GOAL OF THE EXERCISE: Without including any pictures, write out the listing below exactly.

======== DATA EXTRACT

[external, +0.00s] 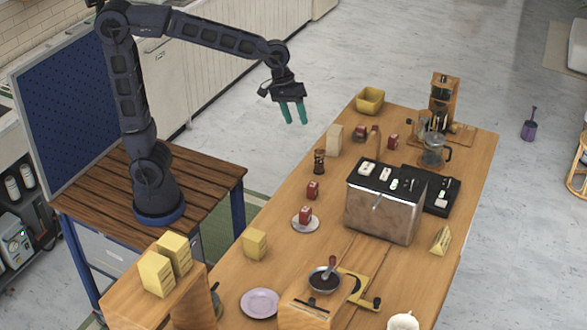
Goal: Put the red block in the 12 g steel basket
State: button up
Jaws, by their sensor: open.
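Several small red pieces are on the wooden cart top. One red block (312,190) stands on bare wood left of the steel machine, and another red block (305,215) is on a small pale saucer (297,226). Two more red pieces are farther back, one red piece (393,141) near the glass carafe and one (359,132) to its left. I cannot tell which is the task's block. No basket marked 12 g can be read; a dark round pan (316,284) with a handle rests on a wooden stand. My gripper (294,113) has teal fingers pointing down, open and empty, high up.
The steel machine (380,214) stands mid-cart as a tall obstacle. A glass carafe (433,156), a tall wooden-framed brewer (440,98) and a yellow bin (370,100) are at the back. A yellow block (255,243) and pink plate (261,303) are at the front left.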

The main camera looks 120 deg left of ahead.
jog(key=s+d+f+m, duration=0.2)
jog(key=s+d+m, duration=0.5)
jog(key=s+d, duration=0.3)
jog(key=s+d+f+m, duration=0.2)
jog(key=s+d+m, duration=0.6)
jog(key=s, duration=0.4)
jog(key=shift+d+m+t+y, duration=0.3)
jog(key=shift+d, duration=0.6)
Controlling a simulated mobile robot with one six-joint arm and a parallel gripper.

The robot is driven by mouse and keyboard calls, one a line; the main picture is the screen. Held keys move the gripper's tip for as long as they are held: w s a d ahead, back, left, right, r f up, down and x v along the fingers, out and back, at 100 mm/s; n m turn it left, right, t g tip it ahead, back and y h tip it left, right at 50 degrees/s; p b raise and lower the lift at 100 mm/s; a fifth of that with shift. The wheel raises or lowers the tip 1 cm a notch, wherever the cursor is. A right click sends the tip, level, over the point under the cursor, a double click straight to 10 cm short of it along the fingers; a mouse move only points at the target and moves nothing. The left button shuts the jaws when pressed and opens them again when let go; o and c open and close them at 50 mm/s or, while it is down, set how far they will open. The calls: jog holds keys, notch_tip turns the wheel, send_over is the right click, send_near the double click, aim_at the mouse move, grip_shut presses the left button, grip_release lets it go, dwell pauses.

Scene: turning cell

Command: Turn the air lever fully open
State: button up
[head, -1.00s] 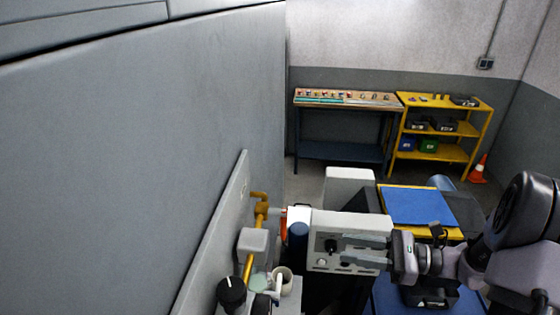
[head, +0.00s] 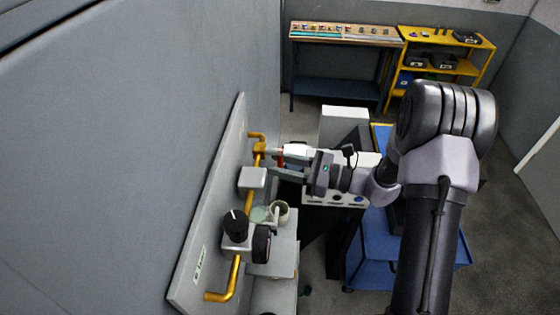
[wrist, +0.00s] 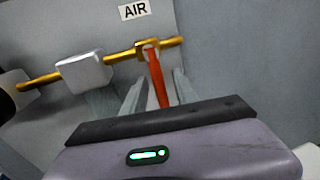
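The air lever is a red handle (wrist: 158,82) on a brass valve (wrist: 147,50) in a brass pipe, below an "AIR" label (wrist: 134,10). In the wrist view the handle stands out from the valve, roughly across the pipe. My gripper (wrist: 158,90) is open, with one finger on each side of the handle and visible gaps between. In the head view my gripper (head: 284,163) reaches the panel from the right. The red handle (head: 281,158) shows small between its fingers, and the brass valve (head: 259,149) is just left of it.
The pipe runs along a grey panel (head: 213,215) on the large grey wall at left. A silver block (head: 252,178) and a black knob (head: 235,224) sit on it, nearer the camera. A cup (head: 279,212) stands close below the gripper. A blue cart (head: 372,245) is under my arm.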

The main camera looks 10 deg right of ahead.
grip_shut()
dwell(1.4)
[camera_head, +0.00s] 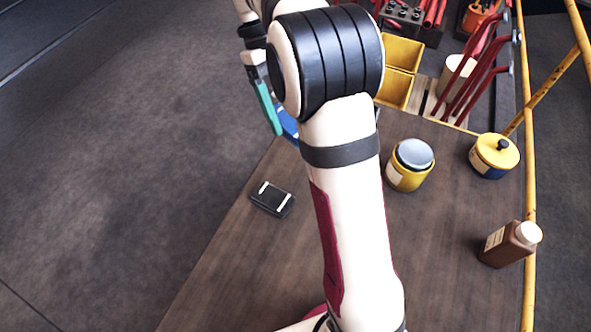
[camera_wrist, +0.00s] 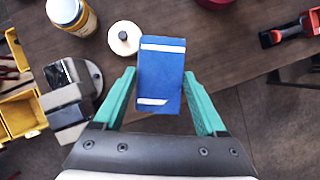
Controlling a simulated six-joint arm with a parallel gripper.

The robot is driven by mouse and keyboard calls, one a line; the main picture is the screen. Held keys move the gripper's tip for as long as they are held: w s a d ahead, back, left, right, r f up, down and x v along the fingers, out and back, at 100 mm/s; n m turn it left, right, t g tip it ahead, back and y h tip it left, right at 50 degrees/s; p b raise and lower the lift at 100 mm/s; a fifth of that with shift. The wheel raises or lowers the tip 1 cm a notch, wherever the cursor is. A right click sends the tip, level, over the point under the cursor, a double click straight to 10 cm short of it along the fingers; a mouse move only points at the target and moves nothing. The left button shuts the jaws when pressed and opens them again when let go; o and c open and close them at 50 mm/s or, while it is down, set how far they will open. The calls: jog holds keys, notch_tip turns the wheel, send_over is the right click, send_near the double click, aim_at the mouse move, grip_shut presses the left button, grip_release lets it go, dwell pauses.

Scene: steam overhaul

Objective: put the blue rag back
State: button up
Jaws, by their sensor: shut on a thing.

================

EXPECTED ANSWER:
[external, +0.00s] 
Goal: Put the red block in the 12 g steel basket
State: button up
Jaws, by their sensor: open.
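Several small red pieces are on the wooden cart top. One red block (312,190) stands on bare wood left of the steel machine, and another red block (305,215) is on a small pale saucer (297,226). Two more red pieces are farther back, one red piece (393,141) near the glass carafe and one (359,132) to its left. I cannot tell which is the task's block. No basket marked 12 g can be read; a dark round pan (316,284) with a handle rests on a wooden stand. My gripper (294,113) has teal fingers pointing down, open and empty, high up.
The steel machine (380,214) stands mid-cart as a tall obstacle. A glass carafe (433,156), a tall wooden-framed brewer (440,98) and a yellow bin (370,100) are at the back. A yellow block (255,243) and pink plate (261,303) are at the front left.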

The main camera looks 120 deg left of ahead.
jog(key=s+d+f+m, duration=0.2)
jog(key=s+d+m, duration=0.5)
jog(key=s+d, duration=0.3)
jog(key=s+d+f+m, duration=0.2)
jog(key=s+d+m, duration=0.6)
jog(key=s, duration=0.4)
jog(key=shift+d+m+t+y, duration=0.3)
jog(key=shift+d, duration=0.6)
Controlling a simulated mobile robot with one six-joint arm and a parallel gripper.

The robot is driven by mouse and keyboard calls, one a line; the main picture is the screen. Held keys move the gripper's tip for as long as they are held: w s a d ahead, back, left, right, r f up, down and x v along the fingers, out and back, at 100 mm/s; n m turn it left, right, t g tip it ahead, back and y h tip it left, right at 50 degrees/s; p b raise and lower the lift at 100 mm/s; a fifth of that with shift. The wheel raises or lowers the tip 1 cm a notch, wherever the cursor is. A right click sends the tip, level, over the point under the cursor, a double click straight to 10 cm short of it along the fingers; a mouse move only points at the target and moves nothing. The left button shuts the jaws when pressed and opens them again when let go; o and c open and close them at 50 mm/s or, while it is down, set how far they will open. The calls: jog holds keys, notch_tip turns the wheel, send_over is the right click, send_near the double click, aim_at the mouse move, grip_shut presses the left button, grip_release lets it go, dwell pauses.

Scene: turning cell

Command: Turn the air lever fully open
State: button up
[head, -1.00s] 
[head, +0.00s] 
[wrist, +0.00s] 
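The air lever is a red handle (wrist: 158,82) on a brass valve (wrist: 147,50) in a brass pipe, below an "AIR" label (wrist: 134,10). In the wrist view the handle stands out from the valve, roughly across the pipe. My gripper (wrist: 158,90) is open, with one finger on each side of the handle and visible gaps between. In the head view my gripper (head: 284,163) reaches the panel from the right. The red handle (head: 281,158) shows small between its fingers, and the brass valve (head: 259,149) is just left of it.
The pipe runs along a grey panel (head: 213,215) on the large grey wall at left. A silver block (head: 252,178) and a black knob (head: 235,224) sit on it, nearer the camera. A cup (head: 279,212) stands close below the gripper. A blue cart (head: 372,245) is under my arm.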

The main camera looks 10 deg right of ahead.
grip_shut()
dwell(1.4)
[camera_head, +0.00s] 
[camera_wrist, +0.00s] 
Controlling a simulated six-joint arm with a parallel gripper.

The robot is driven by mouse and keyboard calls, one a line; the main picture is the screen. Held keys move the gripper's tip for as long as they are held: w s a d ahead, back, left, right, r f up, down and x v along the fingers, out and back, at 100 mm/s; n m turn it left, right, t g tip it ahead, back and y h tip it left, right at 50 degrees/s; p b raise and lower the lift at 100 mm/s; a fifth of that with shift. The wheel raises or lowers the tip 1 cm a notch, wherever the cursor is. A right click sends the tip, level, over the point under the cursor, a double click straight to 10 cm short of it along the fingers; a mouse move only points at the target and moves nothing. The left button shuts the jaws when pressed and opens them again when let go; o and c open and close them at 50 mm/s or, while it is down, set how far they will open. The calls: jog holds keys, notch_tip turns the wheel, send_over is the right click, send_near the double click, aim_at the mouse move, grip_shut presses the left button, grip_release lets it go, dwell pauses.

Scene: steam overhaul

Objective: put the blue rag back
State: button up
Jaws, by their sensor: shut on a thing.

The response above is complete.